### [What you are asked to do]
Nothing but the lines from the top of the data to the line holding "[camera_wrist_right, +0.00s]" should be printed, word for word and both ends included; leave the pictures out.
<<<<
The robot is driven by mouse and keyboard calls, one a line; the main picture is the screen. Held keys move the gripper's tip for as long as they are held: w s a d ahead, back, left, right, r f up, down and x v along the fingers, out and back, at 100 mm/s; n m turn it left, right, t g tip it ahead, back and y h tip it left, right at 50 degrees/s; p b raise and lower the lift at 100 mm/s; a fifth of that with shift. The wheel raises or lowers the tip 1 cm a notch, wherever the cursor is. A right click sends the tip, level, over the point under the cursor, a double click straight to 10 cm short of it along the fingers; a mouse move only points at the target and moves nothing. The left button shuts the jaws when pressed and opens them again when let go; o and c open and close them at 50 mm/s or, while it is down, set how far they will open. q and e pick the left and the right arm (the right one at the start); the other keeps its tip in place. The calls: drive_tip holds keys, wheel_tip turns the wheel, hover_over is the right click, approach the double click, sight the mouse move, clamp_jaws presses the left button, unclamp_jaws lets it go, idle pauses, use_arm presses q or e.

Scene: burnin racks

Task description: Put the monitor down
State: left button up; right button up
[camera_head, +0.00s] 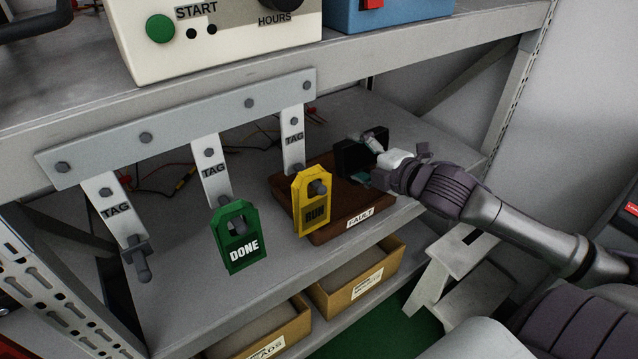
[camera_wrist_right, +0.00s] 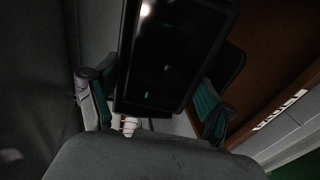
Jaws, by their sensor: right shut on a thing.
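The monitor (camera_head: 349,161) is a small black box with a dark glossy face. My right gripper (camera_head: 375,160) is shut on it, at the back right of the brown tray (camera_head: 330,229) labelled FAULT on the shelf. I cannot tell whether the monitor touches the tray. In the right wrist view the monitor (camera_wrist_right: 172,50) stands between the green-padded fingers of my right gripper (camera_wrist_right: 155,103), with the brown tray (camera_wrist_right: 268,50) to the right. The monitor's underside is hidden. My left gripper is not in view.
A green DONE tag (camera_head: 238,236) and a yellow RUN tag (camera_head: 311,203) hang from pegs in front of the shelf. The upper shelf (camera_head: 430,37) carries a cream START box (camera_head: 225,50). Cardboard bins (camera_head: 360,280) sit below. Loose wires lie at the back left.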

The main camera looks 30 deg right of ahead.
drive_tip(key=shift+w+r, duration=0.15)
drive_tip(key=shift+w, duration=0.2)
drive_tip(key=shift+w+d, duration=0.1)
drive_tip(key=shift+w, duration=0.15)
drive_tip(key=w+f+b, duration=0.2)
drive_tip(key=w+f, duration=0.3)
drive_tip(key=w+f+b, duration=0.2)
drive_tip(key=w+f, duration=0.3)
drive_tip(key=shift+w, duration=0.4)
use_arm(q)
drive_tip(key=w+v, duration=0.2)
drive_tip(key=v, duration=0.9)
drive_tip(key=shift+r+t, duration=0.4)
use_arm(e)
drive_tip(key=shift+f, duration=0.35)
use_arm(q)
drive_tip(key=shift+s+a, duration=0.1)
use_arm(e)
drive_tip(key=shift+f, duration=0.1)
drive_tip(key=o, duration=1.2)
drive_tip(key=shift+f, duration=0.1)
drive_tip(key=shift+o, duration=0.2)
>>>>
### [Task result]
The robot is driven by mouse and keyboard calls, one a line; the main picture is the screen. Held keys move the gripper's tip for as long as they are held: w s a d ahead, back, left, right, r f up, down and x v along the fingers, out and back, at 100 mm/s; n m turn it left, right, t g tip it ahead, back and y h tip it left, right at 50 degrees/s; p b raise and lower the lift at 100 mm/s; a fifth of that with shift. The wheel raises or lowers the tip 1 cm a notch, wherever the cursor is. A right click sends the tip, level, over the point under the cursor, a double click straight to 10 cm short of it along the fingers; a mouse move only points at the target and moves nothing. The left button shuts the jaws when pressed and opens them again when let go; o and c open and close them at 50 mm/s or, while it is down, set how far they will open. q and e pick the left and the right arm (the right one at the start); the other keeps its tip in place. The calls: drive_tip holds keys, wheel_tip turns the wheel, hover_over is the right click, approach the double click, sight the mouse move, clamp_jaws presses the left button, unclamp_jaws lets it go, idle pauses, use_arm presses q or e.

Scene: burnin racks

Task description: Put the monitor down
State: left button up; right button up
[camera_head, +0.00s] 
[camera_wrist_right, +0.00s] 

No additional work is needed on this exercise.